Já vimos (na Parte I) que a Cabala é uma grande influência nas Meditações sobre o Tarô de Tomberg, em que, para citar apenas um exemplo, o leitor é informado de “que Jesus Cristo é a chave do mundo, e que o mundo – tal como era antes da queda e tal como será depois de sua reintegração – é a Palavra, e essa Palavra é Jesus Cristo ... “(p. 195). Nesta curta passagem estão contidas as duas mais fundamentais (e, creio, mais errôneas) doutrinas da Cabala: emanacionismo e apocatástase, que foram condenadas – e seus proponentes anatematizados – no Concílio Vaticano I [1] e no 2º Concílio de Constantinopla [2], respectivamente. Foram essas heresias gêmeas as que o notável Pe. Reginald Garrigou-Lagrange criticou quando escreveu seu famoso ensaio de 1946, “Para onde vai a Nova Teologia?“:

Autores como Téder e Papus, em sua explicação da ‘doutrina martinista’, ensinam um panteísmo místico e um neognosticismo pelo qual tudo vem de Deus por emanação (há então uma queda, um ‘mal cósmico’, um ‘ pecado original sui generis), e todos aspiram a ‘ser reintegrados’ na divindade, e ‘todos’ chegarão lá. Isso está em muitos trabalhos recentes de ocultistas sobre o ‘Cristo moderno’ e ‘plenitude em termos de luz astral’, ideias que não são da Igreja e que são inversões blasfemas porque são sempre a negação panteísta do verdadeiro sobrenatural, e muitas vezes até a negação da distinção do bem moral e do mal moral, a fim de permitir apenas o que é um bem útil ou desejado, incluindo o mal cósmico ou físico, que com a reintegração [isto é, apocatástase] de todos, sem exceção, vai desaparecer.”

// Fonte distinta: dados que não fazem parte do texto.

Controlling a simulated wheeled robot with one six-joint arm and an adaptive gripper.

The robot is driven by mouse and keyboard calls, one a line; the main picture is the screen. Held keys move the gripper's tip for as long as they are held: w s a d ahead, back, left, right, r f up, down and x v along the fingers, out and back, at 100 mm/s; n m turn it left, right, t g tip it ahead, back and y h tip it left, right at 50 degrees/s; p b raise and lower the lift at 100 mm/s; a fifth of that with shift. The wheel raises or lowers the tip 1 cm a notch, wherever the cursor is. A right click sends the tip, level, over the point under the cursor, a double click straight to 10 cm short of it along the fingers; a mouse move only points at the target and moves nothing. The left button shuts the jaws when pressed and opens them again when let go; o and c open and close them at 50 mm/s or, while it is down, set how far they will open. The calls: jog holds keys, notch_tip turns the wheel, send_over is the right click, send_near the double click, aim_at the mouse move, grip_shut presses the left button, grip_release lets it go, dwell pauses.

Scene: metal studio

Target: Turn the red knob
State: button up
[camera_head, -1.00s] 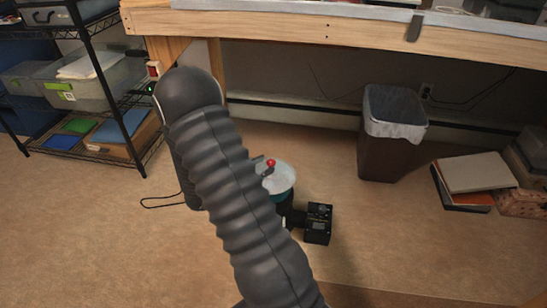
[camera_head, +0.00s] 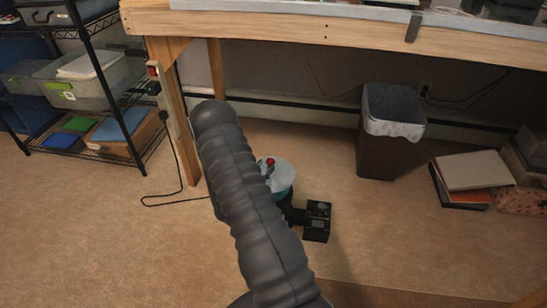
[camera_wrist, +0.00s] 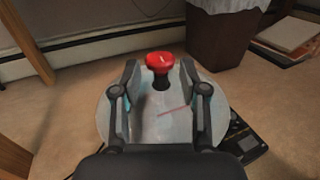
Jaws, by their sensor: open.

O pensamento gnóstico-cabalístico do autor de Meditações é similarmente aparente em uma observação feita por seu amigo (ainda vivo), Dr. Martin Kriele, executor literário e herdeiro de Tomberg:

Ocasionalmente, ele [Tomberg] falava do mal em que via não apenas uma ‘falta de ser’, mas poderes muito reais, múltiplos e caóticos ... Para contrariar estes, havia a necessidade de um Esoterismo Cristão do Bem ‘branco’, o único que estava em alta para esta tarefa. Isso poderia revelar efeitos ‘mágicos’ se a vontade do homem estiver em perfeita harmonia com a vontade de Deus.”

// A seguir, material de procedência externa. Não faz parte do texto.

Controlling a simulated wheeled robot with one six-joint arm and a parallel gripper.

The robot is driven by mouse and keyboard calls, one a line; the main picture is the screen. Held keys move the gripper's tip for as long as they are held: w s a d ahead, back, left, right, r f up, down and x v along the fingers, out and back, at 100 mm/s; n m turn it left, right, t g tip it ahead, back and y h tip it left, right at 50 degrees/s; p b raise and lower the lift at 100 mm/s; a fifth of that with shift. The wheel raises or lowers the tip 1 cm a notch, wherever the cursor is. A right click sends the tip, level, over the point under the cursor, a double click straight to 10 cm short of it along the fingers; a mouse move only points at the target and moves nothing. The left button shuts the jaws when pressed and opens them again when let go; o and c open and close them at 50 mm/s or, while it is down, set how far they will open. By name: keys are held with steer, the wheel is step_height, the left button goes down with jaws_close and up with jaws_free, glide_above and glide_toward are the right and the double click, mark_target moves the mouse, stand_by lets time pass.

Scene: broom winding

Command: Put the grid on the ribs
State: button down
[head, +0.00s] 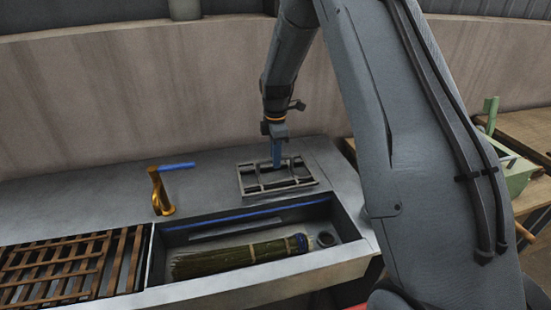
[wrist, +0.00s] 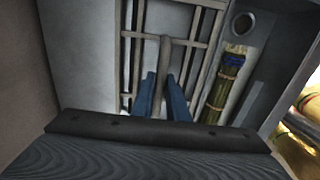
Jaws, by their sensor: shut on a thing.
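The grey grid (head: 249,190) is a rectangular frame of bars with an upright handle, at the back counter behind the sink basin. In the wrist view the grid (wrist: 193,43) lies across the middle, its handle (wrist: 164,62) between the blue fingers. My gripper (head: 277,163) points down and is shut on the handle; it also shows in the wrist view (wrist: 161,95). I cannot tell whether the grid touches the counter or hangs just above it. Brown rib-like slats (head: 118,264) lie at the lower left in the head view, with crossing bars over their left part.
The sunken basin (head: 362,245) holds a tied straw bundle (head: 235,259) and a round drain (head: 326,239). A brass tap (head: 159,192) with a blue lever (head: 177,166) stands between the grid and the slats. A curved wall (head: 130,100) rises behind. A green device (head: 512,172) is at right.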

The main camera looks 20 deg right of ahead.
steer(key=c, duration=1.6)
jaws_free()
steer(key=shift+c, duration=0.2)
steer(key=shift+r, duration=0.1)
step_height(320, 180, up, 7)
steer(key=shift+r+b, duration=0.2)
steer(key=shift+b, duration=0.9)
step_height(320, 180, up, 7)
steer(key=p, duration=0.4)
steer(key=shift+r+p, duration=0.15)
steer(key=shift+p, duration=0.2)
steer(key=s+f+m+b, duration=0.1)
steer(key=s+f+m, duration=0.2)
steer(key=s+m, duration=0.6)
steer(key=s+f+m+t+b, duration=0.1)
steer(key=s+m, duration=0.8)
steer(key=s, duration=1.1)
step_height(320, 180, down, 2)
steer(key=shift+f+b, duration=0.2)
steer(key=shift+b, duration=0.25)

Essas ideias, como diria o Pe. Garrigou-Lagrange, “não são de forma alguma as da Igreja”, porque toda a tradição da Igreja testemunha com Santo Tomás de Aquino que “a bondade e o ser [sic: o ente] são realmente a mesma coisa ... [Portanto,] nenhum ser [ente] pode ser chamado de mal, formalmente como ser [ente], mas apenas na medida em que lhe falta ser.” Afirmar que o mal tem ser é insistir em que Deus criou o mal e, portanto, Ele mesmo é em certa medida mau – o que, desnecessário dizer, é tanto uma blasfêmia no catolicismo quanto evidentemente um truísmo na Cabala: “Quando o Santo, bendito seja Ele, criou o mundo “, ensina o Zohar, o texto fundamental da Cabala, “... todas as coisas estavam contidas umas nas outras, a inclinação para o bem e a inclinação para o mal, direita e esquerda, Israel e as nações, branco e negro. Todas as coisas dependiam umas das outras”.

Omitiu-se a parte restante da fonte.